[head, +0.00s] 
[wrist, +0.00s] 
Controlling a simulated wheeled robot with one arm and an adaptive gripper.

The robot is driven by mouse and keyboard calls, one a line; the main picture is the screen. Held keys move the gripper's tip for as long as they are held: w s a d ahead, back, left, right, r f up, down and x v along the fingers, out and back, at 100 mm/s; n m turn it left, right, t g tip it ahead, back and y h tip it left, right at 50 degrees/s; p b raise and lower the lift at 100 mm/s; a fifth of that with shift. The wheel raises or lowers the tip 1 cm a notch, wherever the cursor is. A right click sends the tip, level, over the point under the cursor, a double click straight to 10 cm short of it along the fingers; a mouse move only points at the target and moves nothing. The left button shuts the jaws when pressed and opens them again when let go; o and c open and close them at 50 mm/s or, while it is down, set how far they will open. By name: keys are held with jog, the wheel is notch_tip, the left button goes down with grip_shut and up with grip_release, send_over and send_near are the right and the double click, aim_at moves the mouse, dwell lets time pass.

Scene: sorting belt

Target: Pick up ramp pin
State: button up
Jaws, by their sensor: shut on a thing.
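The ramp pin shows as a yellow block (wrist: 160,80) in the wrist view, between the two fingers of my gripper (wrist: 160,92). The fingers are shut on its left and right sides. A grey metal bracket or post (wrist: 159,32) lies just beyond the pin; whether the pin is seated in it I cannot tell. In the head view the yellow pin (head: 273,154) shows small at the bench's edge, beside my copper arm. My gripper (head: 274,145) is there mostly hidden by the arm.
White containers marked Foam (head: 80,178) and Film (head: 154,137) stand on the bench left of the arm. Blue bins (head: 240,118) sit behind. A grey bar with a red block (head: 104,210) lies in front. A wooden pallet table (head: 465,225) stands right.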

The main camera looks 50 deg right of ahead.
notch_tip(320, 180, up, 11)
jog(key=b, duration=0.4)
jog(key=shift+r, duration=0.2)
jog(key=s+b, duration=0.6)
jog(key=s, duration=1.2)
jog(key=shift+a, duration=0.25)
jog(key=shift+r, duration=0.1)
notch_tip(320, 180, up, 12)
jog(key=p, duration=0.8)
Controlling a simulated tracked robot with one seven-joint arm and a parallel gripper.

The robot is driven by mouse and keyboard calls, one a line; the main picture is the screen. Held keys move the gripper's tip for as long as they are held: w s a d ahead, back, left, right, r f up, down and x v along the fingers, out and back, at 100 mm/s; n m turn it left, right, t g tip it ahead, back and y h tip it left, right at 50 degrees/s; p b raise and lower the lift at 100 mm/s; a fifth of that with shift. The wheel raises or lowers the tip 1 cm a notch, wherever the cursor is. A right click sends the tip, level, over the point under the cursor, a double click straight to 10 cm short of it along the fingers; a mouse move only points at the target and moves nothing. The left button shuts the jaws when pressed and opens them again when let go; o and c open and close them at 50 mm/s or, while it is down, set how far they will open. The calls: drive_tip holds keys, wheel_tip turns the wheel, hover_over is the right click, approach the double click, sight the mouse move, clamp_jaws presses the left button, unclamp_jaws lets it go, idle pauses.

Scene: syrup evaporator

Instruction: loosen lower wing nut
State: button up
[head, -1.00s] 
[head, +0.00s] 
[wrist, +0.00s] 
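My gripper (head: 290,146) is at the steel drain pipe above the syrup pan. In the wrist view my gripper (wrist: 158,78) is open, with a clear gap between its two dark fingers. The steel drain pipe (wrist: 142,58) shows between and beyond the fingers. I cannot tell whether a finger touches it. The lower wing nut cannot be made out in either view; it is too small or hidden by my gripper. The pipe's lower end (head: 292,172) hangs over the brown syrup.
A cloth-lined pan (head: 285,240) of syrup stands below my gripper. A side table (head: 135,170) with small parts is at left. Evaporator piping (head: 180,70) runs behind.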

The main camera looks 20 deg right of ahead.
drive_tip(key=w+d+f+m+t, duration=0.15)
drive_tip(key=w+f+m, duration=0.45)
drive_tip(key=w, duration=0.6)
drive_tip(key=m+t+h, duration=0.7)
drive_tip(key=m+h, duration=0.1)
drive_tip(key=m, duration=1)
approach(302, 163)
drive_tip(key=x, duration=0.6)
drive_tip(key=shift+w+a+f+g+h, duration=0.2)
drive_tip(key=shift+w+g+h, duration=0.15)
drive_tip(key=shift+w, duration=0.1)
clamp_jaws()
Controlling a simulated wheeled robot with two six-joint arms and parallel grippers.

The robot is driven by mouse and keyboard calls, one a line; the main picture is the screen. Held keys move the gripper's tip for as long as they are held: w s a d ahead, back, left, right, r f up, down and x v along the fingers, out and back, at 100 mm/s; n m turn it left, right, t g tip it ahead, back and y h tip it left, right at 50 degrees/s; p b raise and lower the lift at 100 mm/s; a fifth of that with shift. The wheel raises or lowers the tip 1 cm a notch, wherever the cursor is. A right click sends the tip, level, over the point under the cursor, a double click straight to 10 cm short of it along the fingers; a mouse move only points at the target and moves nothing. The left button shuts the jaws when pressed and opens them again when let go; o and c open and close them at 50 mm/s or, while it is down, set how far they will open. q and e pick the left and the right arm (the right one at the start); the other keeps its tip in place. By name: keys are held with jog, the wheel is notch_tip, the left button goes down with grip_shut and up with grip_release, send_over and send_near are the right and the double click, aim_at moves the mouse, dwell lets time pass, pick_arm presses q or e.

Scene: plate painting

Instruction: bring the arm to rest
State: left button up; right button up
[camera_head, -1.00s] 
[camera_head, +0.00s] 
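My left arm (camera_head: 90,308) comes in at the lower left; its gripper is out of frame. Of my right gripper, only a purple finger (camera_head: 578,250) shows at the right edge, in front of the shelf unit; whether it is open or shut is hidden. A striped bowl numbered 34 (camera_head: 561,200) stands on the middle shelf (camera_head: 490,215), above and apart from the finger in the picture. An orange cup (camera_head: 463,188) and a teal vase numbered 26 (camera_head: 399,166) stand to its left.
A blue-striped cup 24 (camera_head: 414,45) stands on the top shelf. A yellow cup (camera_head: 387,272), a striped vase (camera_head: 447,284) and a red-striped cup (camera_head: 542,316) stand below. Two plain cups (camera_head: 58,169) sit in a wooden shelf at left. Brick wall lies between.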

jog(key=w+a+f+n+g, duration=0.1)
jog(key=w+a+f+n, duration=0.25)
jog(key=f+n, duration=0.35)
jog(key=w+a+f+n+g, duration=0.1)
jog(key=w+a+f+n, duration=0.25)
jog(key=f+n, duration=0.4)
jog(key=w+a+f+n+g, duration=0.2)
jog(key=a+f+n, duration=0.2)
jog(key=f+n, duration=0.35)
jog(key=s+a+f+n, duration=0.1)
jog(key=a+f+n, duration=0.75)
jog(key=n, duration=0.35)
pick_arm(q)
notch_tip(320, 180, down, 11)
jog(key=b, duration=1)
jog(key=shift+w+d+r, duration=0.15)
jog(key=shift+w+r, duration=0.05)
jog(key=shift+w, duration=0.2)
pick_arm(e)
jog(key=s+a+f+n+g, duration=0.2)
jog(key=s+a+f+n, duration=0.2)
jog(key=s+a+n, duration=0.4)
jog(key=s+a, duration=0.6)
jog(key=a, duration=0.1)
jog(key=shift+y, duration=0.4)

▶ Work to complete
Write out every record, exactly as written.

▶ Solution for this problem
[head, +0.00s] 
[wrist, +0.00s] 
Controlling a simulated wheeled robot with one arm and an adaptive gripper.

The robot is driven by mouse and keyboard calls, one a line; the main picture is the screen. Held keys move the gripper's tip for as long as they are held: w s a d ahead, back, left, right, r f up, down and x v along the fingers, out and back, at 100 mm/s; n m turn it left, right, t g tip it ahead, back and y h tip it left, right at 50 degrees/s; p b raise and lower the lift at 100 mm/s; a fifth of that with shift. The wheel raises or lowers the tip 1 cm a notch, wherever the cursor is. A right click sends the tip, level, over the point under the cursor, a double click straight to 10 cm short of it along the fingers; a mouse move only points at the target and moves nothing. The left button shuts the jaws when pressed and opens them again when let go; o and c open and close them at 50 mm/s or, while it is down, set how far they will open. By name: keys are held with jog, the wheel is notch_tip, the left button goes down with grip_shut and up with grip_release, send_over and send_near are the right and the double click, aim_at moves the mouse, dwell lets time pass.

Scene: sorting belt

Target: Pick up ramp pin
State: button up
Jaws, by their sensor: shut on a thing.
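The ramp pin shows as a yellow block (wrist: 160,80) in the wrist view, between the two fingers of my gripper (wrist: 160,92). The fingers are shut on its left and right sides. A grey metal bracket or post (wrist: 159,32) lies just beyond the pin; whether the pin is seated in it I cannot tell. In the head view the yellow pin (head: 273,154) shows small at the bench's edge, beside my copper arm. My gripper (head: 274,145) is there mostly hidden by the arm.
White containers marked Foam (head: 80,178) and Film (head: 154,137) stand on the bench left of the arm. Blue bins (head: 240,118) sit behind. A grey bar with a red block (head: 104,210) lies in front. A wooden pallet table (head: 465,225) stands right.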

The main camera looks 50 deg right of ahead.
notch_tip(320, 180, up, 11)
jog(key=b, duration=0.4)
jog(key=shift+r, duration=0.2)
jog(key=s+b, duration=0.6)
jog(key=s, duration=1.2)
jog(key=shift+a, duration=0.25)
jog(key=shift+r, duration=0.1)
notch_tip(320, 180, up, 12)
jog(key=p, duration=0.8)
Controlling a simulated tracked robot with one seven-joint arm and a parallel gripper.

The robot is driven by mouse and keyboard calls, one a line; the main picture is the screen. Held keys move the gripper's tip for as long as they are held: w s a d ahead, back, left, right, r f up, down and x v along the fingers, out and back, at 100 mm/s; n m turn it left, right, t g tip it ahead, back and y h tip it left, right at 50 degrees/s; p b raise and lower the lift at 100 mm/s; a fifth of that with shift. The wheel raises or lowers the tip 1 cm a notch, wherever the cursor is. A right click sends the tip, level, over the point under the cursor, a double click straight to 10 cm short of it along the fingers; a mouse move only points at the target and moves nothing. The left button shuts the jaws when pressed and opens them again when let go; o and c open and close them at 50 mm/s or, while it is down, set how far they will open. The calls: drive_tip holds keys, wheel_tip turns the wheel, hover_over is the right click, approach the double click, sight the mouse move, clamp_jaws presses the left button, unclamp_jaws lets it go, idle pauses.

Scene: syrup evaporator

Instruction: loosen lower wing nut
State: button up
[head, -1.00s] 
[head, +0.00s] 
[wrist, +0.00s] 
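My gripper (head: 290,146) is at the steel drain pipe above the syrup pan. In the wrist view my gripper (wrist: 158,78) is open, with a clear gap between its two dark fingers. The steel drain pipe (wrist: 142,58) shows between and beyond the fingers. I cannot tell whether a finger touches it. The lower wing nut cannot be made out in either view; it is too small or hidden by my gripper. The pipe's lower end (head: 292,172) hangs over the brown syrup.
A cloth-lined pan (head: 285,240) of syrup stands below my gripper. A side table (head: 135,170) with small parts is at left. Evaporator piping (head: 180,70) runs behind.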

The main camera looks 20 deg right of ahead.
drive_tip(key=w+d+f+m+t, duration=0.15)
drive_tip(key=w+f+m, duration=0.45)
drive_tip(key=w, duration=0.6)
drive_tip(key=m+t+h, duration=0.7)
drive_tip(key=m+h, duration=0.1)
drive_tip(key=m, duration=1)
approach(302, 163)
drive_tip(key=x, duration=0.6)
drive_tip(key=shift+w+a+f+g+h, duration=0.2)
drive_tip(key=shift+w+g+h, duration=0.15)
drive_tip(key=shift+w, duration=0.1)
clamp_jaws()
Controlling a simulated wheeled robot with two six-joint arms and parallel grippers.

The robot is driven by mouse and keyboard calls, one a line; the main picture is the screen. Held keys move the gripper's tip for as long as they are held: w s a d ahead, back, left, right, r f up, down and x v along the fingers, out and back, at 100 mm/s; n m turn it left, right, t g tip it ahead, back and y h tip it left, right at 50 degrees/s; p b raise and lower the lift at 100 mm/s; a fifth of that with shift. The wheel raises or lowers the tip 1 cm a notch, wherever the cursor is. A right click sends the tip, level, over the point under the cursor, a double click straight to 10 cm short of it along the fingers; a mouse move only points at the target and moves nothing. The left button shuts the jaws when pressed and opens them again when let go; o and c open and close them at 50 mm/s or, while it is down, set how far they will open. q and e pick the left and the right arm (the right one at the start); the other keeps its tip in place. By name: keys are held with jog, the wheel is notch_tip, the left button goes down with grip_shut and up with grip_release, send_over and send_near are the right and the double click, aim_at moves the mouse, dwell lets time pass, pick_arm presses q or e.

Scene: plate painting

Instruction: bring the arm to rest
State: left button up; right button up
[camera_head, -1.00s] 
[camera_head, +0.00s] 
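My left arm (camera_head: 90,308) comes in at the lower left; its gripper is out of frame. Of my right gripper, only a purple finger (camera_head: 578,250) shows at the right edge, in front of the shelf unit; whether it is open or shut is hidden. A striped bowl numbered 34 (camera_head: 561,200) stands on the middle shelf (camera_head: 490,215), above and apart from the finger in the picture. An orange cup (camera_head: 463,188) and a teal vase numbered 26 (camera_head: 399,166) stand to its left.
A blue-striped cup 24 (camera_head: 414,45) stands on the top shelf. A yellow cup (camera_head: 387,272), a striped vase (camera_head: 447,284) and a red-striped cup (camera_head: 542,316) stand below. Two plain cups (camera_head: 58,169) sit in a wooden shelf at left. Brick wall lies between.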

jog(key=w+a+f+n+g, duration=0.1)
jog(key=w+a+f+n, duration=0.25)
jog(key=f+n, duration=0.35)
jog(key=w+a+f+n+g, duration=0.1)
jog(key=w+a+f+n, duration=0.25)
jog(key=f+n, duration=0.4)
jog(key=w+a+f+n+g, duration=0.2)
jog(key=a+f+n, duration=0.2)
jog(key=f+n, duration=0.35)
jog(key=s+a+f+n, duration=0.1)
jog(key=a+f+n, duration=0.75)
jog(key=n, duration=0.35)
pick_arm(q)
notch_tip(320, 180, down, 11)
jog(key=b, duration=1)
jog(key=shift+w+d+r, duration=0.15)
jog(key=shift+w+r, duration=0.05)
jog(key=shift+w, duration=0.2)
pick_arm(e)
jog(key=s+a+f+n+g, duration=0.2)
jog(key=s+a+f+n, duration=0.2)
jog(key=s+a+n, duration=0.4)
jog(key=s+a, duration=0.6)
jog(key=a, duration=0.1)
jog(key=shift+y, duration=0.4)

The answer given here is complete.